***** Excerpted data *****

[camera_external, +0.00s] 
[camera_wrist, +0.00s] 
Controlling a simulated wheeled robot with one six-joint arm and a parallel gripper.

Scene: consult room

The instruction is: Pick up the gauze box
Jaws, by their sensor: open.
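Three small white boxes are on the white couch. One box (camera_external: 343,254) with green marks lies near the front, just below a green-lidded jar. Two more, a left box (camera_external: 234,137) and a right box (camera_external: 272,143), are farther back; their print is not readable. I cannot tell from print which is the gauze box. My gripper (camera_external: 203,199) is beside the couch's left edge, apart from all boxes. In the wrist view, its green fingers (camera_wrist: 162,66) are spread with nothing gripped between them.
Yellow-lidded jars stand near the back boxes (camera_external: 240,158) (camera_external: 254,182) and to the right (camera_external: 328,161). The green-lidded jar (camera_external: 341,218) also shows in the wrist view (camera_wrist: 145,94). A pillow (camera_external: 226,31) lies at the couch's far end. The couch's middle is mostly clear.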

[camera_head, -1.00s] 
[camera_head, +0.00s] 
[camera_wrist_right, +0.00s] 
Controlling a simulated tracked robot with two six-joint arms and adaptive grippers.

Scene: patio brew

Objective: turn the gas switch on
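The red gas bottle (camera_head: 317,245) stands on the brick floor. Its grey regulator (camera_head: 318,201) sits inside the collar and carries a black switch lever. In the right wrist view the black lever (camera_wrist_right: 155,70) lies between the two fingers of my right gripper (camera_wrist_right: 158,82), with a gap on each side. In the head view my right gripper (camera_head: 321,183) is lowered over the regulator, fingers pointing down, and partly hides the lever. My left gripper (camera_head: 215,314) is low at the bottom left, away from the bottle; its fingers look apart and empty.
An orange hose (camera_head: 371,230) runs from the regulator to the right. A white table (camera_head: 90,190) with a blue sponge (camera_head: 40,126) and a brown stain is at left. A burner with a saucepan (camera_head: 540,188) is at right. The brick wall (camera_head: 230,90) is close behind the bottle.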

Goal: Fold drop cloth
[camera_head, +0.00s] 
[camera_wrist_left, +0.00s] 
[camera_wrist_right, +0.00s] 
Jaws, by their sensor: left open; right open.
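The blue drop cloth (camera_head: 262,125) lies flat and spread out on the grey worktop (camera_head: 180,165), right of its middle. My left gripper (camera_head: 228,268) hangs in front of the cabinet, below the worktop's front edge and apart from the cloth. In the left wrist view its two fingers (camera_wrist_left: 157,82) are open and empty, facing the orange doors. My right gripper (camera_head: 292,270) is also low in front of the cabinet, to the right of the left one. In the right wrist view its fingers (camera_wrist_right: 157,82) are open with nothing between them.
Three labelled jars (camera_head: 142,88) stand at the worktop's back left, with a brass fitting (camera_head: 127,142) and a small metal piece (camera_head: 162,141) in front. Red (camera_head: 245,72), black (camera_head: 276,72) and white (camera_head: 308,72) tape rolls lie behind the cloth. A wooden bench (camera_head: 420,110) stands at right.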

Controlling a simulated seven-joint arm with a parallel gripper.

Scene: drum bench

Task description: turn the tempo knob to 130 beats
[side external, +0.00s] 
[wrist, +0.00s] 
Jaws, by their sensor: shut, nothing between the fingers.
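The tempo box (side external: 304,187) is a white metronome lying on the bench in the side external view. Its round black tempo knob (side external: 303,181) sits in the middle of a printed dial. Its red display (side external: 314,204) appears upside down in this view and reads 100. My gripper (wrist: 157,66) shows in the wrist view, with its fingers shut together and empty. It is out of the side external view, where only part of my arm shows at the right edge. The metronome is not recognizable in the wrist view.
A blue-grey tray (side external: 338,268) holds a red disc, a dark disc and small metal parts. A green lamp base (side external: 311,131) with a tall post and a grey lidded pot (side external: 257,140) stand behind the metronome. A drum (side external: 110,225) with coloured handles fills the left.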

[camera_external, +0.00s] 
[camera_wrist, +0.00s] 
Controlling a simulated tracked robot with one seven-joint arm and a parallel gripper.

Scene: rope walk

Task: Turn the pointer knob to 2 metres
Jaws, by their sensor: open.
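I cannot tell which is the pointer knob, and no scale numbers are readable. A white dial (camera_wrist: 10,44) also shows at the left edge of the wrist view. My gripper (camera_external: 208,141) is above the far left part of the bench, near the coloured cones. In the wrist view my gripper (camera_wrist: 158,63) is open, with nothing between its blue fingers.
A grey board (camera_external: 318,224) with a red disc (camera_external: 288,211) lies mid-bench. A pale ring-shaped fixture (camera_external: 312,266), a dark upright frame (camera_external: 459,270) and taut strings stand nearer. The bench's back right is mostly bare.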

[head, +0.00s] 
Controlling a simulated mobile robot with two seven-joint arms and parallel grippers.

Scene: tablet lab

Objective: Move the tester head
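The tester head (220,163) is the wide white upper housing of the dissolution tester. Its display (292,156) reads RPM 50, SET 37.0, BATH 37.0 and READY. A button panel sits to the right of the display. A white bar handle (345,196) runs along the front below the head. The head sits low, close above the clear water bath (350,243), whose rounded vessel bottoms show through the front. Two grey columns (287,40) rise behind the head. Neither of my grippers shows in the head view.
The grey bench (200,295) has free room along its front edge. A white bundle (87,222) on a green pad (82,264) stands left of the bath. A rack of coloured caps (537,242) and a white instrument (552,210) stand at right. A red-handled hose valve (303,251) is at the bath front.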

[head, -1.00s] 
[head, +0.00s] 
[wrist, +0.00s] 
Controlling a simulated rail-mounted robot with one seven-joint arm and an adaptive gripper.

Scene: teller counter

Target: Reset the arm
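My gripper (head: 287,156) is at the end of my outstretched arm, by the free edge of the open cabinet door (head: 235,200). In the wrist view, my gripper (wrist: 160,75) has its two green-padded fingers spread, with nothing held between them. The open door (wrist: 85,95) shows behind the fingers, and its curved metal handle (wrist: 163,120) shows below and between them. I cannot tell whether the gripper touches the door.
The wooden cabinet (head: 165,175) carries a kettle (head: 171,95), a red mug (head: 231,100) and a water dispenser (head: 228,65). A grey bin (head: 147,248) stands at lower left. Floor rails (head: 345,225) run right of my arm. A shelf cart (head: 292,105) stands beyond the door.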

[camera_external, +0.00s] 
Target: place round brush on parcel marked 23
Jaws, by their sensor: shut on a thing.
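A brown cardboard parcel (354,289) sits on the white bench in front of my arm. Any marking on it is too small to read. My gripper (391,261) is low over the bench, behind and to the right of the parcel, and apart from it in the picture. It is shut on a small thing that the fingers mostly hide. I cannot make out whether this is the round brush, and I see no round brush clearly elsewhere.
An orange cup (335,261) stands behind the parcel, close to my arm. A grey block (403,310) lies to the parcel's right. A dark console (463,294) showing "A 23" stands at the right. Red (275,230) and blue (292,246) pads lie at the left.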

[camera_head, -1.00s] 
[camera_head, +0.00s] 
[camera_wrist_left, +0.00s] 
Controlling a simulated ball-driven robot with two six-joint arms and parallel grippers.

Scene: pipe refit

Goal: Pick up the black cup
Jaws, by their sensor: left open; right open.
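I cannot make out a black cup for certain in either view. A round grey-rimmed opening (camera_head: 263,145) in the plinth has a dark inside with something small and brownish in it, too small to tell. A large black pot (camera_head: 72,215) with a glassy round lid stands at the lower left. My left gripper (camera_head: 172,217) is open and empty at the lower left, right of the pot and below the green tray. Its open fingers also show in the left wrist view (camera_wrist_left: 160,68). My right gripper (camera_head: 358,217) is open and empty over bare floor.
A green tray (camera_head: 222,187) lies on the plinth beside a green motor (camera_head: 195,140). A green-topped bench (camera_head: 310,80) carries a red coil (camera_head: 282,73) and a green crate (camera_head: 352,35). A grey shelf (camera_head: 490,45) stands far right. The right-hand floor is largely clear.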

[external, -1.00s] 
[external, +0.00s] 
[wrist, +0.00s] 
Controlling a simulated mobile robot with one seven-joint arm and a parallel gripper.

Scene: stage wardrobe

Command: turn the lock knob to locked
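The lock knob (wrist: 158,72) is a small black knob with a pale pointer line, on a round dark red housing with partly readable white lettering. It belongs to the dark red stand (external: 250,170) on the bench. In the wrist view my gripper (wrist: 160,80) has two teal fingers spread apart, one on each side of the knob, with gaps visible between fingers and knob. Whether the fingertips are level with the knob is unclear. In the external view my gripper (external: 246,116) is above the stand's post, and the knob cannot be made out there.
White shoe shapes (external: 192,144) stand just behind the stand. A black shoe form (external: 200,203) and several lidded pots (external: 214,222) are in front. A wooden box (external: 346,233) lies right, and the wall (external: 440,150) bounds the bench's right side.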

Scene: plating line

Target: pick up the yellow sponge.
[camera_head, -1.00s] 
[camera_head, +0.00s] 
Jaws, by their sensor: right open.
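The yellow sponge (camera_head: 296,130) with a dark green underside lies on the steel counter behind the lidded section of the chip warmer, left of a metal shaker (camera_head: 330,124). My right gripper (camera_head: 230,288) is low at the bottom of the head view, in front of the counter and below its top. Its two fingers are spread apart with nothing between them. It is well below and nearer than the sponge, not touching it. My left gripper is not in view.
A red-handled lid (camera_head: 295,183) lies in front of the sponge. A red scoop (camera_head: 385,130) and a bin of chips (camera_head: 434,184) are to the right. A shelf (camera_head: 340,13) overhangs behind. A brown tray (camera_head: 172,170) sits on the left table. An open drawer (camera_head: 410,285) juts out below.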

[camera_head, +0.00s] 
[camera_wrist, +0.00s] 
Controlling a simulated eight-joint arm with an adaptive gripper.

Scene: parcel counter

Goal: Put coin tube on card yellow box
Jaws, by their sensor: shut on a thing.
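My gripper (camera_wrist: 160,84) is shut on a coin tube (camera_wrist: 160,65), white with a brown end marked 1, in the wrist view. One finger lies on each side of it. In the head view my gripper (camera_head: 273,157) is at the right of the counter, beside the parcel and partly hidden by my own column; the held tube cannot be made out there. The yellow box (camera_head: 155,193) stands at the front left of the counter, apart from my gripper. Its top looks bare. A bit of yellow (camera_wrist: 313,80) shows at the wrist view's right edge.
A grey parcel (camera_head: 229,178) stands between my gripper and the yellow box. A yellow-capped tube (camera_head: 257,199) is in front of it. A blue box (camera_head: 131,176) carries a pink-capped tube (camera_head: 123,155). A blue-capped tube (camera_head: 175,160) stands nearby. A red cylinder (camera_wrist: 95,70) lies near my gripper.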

*****

# Direction:
Copy out each line of the records where the string "tracked" appears.

# Finished answer:
Controlling a simulated tracked robot with two six-joint arms and adaptive grippers.
Controlling a simulated tracked robot with one seven-joint arm and a parallel gripper.

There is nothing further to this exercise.